My favorite DM and game world of all-time was a home-brew world by someone who had been DM-ing since the earliest days of D&D, and really stuck with the Original D&D ideas of role-playing, and 1st/2nd edition AD&D rules. Death was a common outcome for player character mistakes in decision making, and great (sometimes AMAZING) character rewards were given freely for creative role-playing, good/solid decision making, and working together as a party. I loved this setup — And he made it clear from the outset that foolish decisions were harshly punished, and staying in-character, role-playing appropriately, not using information known out-of-character when it would be easier to skew character actions anyway were all greatly rewarded. To me, this is how it should be done. I probably killed 5 or 10 characters between 1st and 3rd levels before I really started to “get it” and be able to have a character stick around for more than a couple sessions. But once I did, what a character! To this day, some of my best character stories are from that campaign, and even the early deaths were interesting and made some highly memorable moments for me. I’ll probably never again make a 00 roll for a familiar… And I managed to kill that Faerie Dragon familiar off on the first adventure. Poor little guy… I’m sorry I was such a terrible role-player at the time!
After college a few folks from work and I started a gaming group and while we had a consistent DM, he eventually wanted to play as a player character to get a break, and have some fun from the opposite side of the table, so a couple of us took an adventure as DM from within the campaign world. This made it more fun for the PCs since they “knew” their characters pretty well and didn’t have to roll up a one-off disposable character, and gave those of us who wanted a low-pressure DM try-out a chance. I took several weeks leading up to my turn DM-ing preparing a part-Arena fighting, part political intrigue adventure based on my character’s background, and it actually went WAY better than I expected it to go based on the overwhelming amount of work & knowledge I thought I needed for it. I made tons of mistakes, of course, both in the story and some rulings/decisions, but the beauty of it was that the player characters only really noticed the “procedural” mistakes which were easily correctable or twisted back into the story in another way.
Since then, I’ve been interested in running my own campaign from 1st level. There are innumerable options for running campaigns, just from a pre-generated standpoint. The idea of choosing a campaign setting, reading enough of the background material to make it “live & breathe” was pretty overwhelming at first.
- I want a campaign that feels familiar, and very “Old-school D&D”
- I don’t want to create my own world from scratch — despite how much fun this could be, I barely have the time to read the background information I need to understand the world let alone create it for myself!
- I DON’T want to run in a campaign world as ubiquitous and popular as the big heavy hitters like Forgotton Realms, Dragonlance, etc. — I don’t feel like I could do those worlds justice as a beginning DM, nor do I want it to be so familiar to the characters that they try to call out the DM on changes made to the setting (which is bad form, by the way — the world is the DM’s, even if based on a large body of existing works)
- However, the setting should have enough ready-made materials for me to be able to pull what I want/need for the campaign but not so ubiquitous as to be too easy for the players to easily find every word ever written about an area/character/dungeon (I’ve known many players who attempt to read everything about an adventure or NPC available beforehand and use that knowledge unfairly in the campaign)
As such, I’m learning about the ORIGINAL — “The Known World”, later dubbed Mysteria!

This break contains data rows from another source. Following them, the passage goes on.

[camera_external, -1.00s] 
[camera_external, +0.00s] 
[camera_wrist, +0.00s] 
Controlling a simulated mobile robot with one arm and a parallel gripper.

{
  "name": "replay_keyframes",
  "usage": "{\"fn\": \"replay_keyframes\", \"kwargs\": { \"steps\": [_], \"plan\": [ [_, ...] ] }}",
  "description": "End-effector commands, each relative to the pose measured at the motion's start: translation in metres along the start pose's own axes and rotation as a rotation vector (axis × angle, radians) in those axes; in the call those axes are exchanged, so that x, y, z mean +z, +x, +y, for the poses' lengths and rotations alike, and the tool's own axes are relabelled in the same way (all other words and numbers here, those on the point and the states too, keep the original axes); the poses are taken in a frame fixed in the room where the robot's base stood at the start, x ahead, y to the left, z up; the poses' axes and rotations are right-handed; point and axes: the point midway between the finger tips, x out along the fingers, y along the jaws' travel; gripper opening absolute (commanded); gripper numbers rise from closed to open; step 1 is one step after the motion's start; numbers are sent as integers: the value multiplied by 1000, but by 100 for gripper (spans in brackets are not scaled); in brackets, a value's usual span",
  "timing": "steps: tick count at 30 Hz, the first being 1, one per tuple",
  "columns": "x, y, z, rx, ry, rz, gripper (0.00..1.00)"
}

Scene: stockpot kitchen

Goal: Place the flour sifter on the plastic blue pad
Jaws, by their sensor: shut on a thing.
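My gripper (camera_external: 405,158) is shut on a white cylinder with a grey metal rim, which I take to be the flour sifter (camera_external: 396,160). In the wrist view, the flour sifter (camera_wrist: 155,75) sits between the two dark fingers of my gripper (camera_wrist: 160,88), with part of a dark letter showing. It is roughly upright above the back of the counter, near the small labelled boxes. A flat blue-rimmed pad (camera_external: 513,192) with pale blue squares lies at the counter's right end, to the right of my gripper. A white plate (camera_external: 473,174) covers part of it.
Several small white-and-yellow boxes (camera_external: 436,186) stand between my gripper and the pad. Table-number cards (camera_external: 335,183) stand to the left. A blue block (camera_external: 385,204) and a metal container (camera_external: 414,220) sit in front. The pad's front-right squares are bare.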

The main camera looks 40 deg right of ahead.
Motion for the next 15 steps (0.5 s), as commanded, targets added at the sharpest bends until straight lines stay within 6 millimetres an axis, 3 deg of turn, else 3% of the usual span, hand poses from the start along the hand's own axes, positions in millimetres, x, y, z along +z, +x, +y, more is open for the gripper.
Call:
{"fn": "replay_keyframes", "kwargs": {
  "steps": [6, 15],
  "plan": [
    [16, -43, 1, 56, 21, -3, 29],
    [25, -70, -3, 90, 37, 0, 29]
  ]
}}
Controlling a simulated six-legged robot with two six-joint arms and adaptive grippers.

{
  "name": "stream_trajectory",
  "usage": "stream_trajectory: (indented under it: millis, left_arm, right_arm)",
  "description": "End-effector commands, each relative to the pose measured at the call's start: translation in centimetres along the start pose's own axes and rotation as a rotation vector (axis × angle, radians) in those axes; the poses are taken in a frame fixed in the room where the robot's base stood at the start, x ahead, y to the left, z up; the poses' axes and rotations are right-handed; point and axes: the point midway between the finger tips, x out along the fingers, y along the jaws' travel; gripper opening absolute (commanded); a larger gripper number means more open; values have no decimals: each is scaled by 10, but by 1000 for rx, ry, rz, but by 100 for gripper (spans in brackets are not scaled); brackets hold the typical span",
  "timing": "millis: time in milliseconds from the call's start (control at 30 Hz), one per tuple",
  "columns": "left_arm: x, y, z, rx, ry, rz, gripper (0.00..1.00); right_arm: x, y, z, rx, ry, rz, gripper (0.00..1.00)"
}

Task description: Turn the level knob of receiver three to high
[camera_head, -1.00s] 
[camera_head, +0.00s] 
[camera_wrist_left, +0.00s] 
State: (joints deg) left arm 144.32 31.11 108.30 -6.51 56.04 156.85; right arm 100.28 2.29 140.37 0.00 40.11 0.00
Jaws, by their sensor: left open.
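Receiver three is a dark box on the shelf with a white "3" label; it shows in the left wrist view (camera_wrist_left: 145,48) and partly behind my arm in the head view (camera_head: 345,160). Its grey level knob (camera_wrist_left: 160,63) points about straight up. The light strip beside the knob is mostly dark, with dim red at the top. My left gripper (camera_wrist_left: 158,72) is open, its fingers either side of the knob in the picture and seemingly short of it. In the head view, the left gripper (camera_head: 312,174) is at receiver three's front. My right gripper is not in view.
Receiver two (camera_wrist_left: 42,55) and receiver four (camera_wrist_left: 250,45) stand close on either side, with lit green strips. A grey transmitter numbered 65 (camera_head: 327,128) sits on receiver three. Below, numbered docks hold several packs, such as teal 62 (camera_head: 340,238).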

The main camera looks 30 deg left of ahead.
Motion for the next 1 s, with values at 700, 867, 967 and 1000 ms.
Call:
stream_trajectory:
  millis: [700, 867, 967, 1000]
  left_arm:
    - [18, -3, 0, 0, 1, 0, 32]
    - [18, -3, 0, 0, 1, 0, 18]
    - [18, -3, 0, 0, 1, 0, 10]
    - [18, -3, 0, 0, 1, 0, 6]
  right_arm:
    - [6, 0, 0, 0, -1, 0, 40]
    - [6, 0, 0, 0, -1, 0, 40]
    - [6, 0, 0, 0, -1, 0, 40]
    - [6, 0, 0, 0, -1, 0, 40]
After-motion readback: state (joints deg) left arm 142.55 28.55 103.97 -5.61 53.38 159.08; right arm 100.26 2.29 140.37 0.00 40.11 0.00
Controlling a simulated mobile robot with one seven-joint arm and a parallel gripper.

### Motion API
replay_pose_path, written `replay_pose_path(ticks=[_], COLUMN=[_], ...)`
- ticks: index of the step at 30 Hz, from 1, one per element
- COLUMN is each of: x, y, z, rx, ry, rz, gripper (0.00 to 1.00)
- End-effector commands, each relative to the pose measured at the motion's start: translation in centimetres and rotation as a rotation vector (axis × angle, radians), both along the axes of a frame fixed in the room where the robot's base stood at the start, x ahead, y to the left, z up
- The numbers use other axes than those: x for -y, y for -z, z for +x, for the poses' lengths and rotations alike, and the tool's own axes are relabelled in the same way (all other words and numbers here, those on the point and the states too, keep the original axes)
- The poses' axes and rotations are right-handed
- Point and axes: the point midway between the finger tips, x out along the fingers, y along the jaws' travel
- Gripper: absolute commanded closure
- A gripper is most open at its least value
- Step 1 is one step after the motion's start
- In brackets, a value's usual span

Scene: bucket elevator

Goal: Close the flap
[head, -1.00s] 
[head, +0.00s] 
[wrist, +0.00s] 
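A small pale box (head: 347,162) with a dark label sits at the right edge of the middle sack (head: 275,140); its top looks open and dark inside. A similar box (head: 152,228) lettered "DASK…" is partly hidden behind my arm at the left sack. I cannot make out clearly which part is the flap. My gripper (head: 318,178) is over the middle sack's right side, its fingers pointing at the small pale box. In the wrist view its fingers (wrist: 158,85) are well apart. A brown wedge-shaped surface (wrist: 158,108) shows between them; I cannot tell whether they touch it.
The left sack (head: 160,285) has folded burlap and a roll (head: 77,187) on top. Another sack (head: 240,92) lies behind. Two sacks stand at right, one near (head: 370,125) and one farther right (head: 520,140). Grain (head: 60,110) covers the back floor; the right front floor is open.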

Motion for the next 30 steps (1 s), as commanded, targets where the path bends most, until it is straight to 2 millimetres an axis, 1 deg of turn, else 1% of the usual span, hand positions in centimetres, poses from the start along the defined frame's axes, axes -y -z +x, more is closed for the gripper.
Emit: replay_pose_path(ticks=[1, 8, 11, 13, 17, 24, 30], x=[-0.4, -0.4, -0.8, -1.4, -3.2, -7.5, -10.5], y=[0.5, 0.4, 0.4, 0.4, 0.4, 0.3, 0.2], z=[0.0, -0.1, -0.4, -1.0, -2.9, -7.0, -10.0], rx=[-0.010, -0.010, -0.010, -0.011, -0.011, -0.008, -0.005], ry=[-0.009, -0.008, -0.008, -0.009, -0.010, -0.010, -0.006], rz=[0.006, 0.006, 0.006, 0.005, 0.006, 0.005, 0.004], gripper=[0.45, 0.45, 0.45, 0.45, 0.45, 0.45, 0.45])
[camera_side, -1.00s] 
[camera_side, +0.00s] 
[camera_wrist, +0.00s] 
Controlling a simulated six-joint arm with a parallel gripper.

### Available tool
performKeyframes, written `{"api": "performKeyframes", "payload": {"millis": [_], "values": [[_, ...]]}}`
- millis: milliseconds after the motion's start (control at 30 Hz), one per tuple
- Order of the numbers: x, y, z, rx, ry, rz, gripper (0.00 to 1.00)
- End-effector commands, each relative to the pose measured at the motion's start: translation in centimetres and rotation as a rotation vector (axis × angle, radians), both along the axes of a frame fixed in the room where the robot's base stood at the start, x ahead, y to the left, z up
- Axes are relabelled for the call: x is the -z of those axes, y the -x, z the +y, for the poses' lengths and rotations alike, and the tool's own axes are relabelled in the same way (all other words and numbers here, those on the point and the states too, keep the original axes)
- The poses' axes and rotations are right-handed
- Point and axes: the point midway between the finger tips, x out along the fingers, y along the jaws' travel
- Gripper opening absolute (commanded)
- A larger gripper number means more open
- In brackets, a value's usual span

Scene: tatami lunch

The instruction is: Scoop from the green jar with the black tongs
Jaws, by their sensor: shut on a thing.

Starting the adventure in the very first Original Dungeons & Dragons adventure town, Threshold. This seems to be the best blend for me — Lots of established works (The Gazetteers are great, and still somewhat available), existing pre-made adventures that are actually relatively obscure, but familiar to old-school players. Most of the players I’ve talked to have some vague memories of playing an adventure or two in the old Known World, but not clearly enough to know/care about the difference between the campaign I end up running and their distant memories.
I’m coming close to having all of the knowledge needed to start a campaign — The next steps include coming up with a schedule, gathering a group of adventurers, and starting! I’m hoping to have a good mix of players. One or two experienced and proficient at D&D or general role-playing, and one or two completely green/novice players who don’t really know what they’re doing but are excited to play the game. I’ve found some novice players to be the most in-game creative thinkers, as they’re not worried about whether or not some rule covers their situation, they just want to have their character try something and see what happens.
Anyway — this is kind of a big undertaking for me. I’m not an Alpha personality, and I don’t typically think of myself in terms of being in charge or the arbiter of anything so running a Campaign with the idea of being the steady DM is a step outside of my comfort zone. Personal Growth FTW!